Congrats to the winners of this challenge ! Well Done !
Would be great if the best ranked (top 20 for instance or more if you want :D) could share some insights on the solution they have implemented (or may be a github link :D).
On our side, we have had a score of : 44.13 (rank 42 on the final leaderboard).
We used an optimization algorithm (scipy) to minimize the challenge loss function, while focusing on initialization (as we noticed that the results depended a lot on that).
We tried different initialization:
- gaussian based on the dataset distribution
- EM algorithm (Gaussian Mixtures)
Also, we did not manage to include properly the hour / day / month information into our clustering as it seems to lead to overfitting. (same for the other variables even though we did not spend much time on that actually).

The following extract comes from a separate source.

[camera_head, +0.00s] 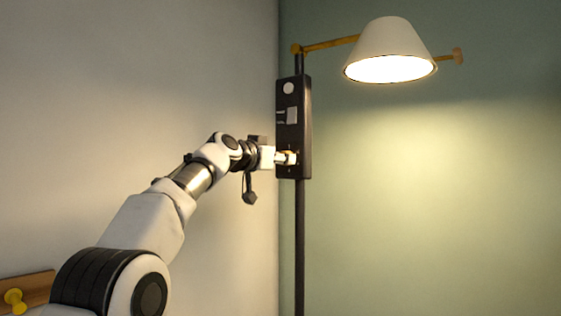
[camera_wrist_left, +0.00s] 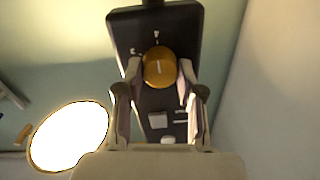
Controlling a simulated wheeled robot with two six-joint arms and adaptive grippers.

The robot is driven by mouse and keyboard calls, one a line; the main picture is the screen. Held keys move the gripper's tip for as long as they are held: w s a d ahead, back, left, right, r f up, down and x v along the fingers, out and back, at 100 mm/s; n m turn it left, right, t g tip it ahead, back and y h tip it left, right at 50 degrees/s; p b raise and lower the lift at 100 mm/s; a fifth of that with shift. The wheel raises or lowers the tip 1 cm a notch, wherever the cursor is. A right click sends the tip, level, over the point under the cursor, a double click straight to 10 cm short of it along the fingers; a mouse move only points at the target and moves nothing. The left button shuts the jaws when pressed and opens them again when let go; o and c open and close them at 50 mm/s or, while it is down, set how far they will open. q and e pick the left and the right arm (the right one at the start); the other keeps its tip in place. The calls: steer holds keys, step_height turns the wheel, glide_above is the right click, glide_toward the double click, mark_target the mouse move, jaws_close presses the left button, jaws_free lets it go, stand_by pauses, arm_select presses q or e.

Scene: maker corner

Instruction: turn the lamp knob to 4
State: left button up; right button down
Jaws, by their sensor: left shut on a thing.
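The lamp's dark control box (camera_head: 294,100) is mounted on a thin upright pole. Its round orange knob (camera_wrist_left: 159,67) shows in the left wrist view, with a short pale pointer line on its face. Small pale marks lie around the knob, too small to read. My left gripper (camera_wrist_left: 160,78) is shut on the knob, one finger on each side of it. In the head view my left gripper (camera_head: 290,157) reaches the lower part of the box and mostly hides the knob. The lamp shade (camera_head: 390,45) is lit. My right gripper is out of view.
A yellow-brown lamp arm (camera_head: 330,44) runs from the pole top to the shade. The pole (camera_head: 299,240) continues down below the box. A yellow peg (camera_head: 15,298) on a wooden strip shows at lower left. The space right of the pole is clear.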

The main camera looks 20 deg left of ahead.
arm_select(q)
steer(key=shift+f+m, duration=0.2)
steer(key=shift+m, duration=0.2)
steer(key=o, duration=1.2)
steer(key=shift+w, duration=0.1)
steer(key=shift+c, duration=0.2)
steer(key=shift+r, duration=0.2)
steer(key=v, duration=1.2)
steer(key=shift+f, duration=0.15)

Did you manage to leverage other variables ? Or is your solution only based on the "historical accidents data" ?
Thank you for sharing,
what is EM algorihm please ?
It is an optimization algorithm that is (among other use cases) used for a clustering method called "Gaussian Mixtures" (The scikit learn link : https://scikit-learn.org/stable/modules/generated/sklearn.mixture.GaussianMixture.html)
I think there are many top places because of randomness. For example I've jumped from 83 to 7 place with very simple solution which use fixed positions for all cars for any time)))
What algorithm did you use ?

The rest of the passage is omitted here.